H) Posto que, aquelas vicissitudes supra elencadas, estão comprovadas, referenciadas e dadas como assentes nos presentes autos, não tendo sido devidamente relevadas pelo Tribunal a quo,

I) pois que, a tê-lo sido, o itinerário decisório a implementar pelo respectivo Areópago, de certo, que teria sido outro.

J) Nem, tão pouco, da factualidade dada como assente e do acervo probatório existente nos autos sub judice, foram extraídas ilações jurídico-factuais assertivas por parte do respeitoso Areópago recorrido.

K) Por conseguinte, salvo o devido respeito, que é muito, o Tribunal a quo lavrou em erro de julgamento.

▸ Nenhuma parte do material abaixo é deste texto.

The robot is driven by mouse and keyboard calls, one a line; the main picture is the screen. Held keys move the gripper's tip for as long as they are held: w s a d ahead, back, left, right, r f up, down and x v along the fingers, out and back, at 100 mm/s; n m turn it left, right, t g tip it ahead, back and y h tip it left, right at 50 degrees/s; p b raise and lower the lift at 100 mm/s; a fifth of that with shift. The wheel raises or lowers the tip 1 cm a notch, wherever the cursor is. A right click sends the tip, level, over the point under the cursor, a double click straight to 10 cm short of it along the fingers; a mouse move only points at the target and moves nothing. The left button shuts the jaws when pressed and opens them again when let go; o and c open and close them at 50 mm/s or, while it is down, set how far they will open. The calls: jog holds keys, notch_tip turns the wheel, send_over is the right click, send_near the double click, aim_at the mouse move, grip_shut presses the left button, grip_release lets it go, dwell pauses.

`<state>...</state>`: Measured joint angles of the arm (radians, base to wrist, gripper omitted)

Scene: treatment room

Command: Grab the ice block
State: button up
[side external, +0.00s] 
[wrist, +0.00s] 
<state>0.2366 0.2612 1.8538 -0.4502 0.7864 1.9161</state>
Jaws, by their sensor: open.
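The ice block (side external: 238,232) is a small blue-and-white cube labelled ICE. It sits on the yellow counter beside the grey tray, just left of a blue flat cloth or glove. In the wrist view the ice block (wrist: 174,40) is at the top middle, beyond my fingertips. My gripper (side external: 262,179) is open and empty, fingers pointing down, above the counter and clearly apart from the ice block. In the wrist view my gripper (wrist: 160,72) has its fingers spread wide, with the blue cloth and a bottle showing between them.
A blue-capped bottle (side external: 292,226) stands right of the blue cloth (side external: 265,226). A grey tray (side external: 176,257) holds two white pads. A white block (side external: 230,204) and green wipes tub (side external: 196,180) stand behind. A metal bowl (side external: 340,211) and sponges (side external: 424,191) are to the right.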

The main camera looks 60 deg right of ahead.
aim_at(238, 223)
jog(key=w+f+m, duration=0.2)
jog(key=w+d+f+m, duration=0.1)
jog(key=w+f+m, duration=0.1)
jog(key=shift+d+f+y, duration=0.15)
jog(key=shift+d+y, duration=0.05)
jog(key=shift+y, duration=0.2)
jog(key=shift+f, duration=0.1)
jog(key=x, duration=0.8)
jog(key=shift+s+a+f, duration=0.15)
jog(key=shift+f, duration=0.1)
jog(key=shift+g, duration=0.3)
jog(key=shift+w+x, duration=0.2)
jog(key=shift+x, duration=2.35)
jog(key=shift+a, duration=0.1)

NESTES TERMOS E NOS MAIS DE DIREITO, com o mui douto suprimento de Vossas Excelências, deve ser concedido total provimento ao presente recurso e, em consequência, revogar-se a sentença proferida com as devidas consequências legais.

CONCOMITANTEMENTE,

Apela-se desde já à vossa sensibilidade e profundo saber, pois, se aplicar o Direito é um rotineiro acto da administração pública, fazer justiça é um acto místico de transcendente significado, o qual, poderá desde já, de uma forma digna ser preconizado por V. as Ex.as, assim se fazendo a mais sã, serena, objectiva e a costumada JUSTIÇA!»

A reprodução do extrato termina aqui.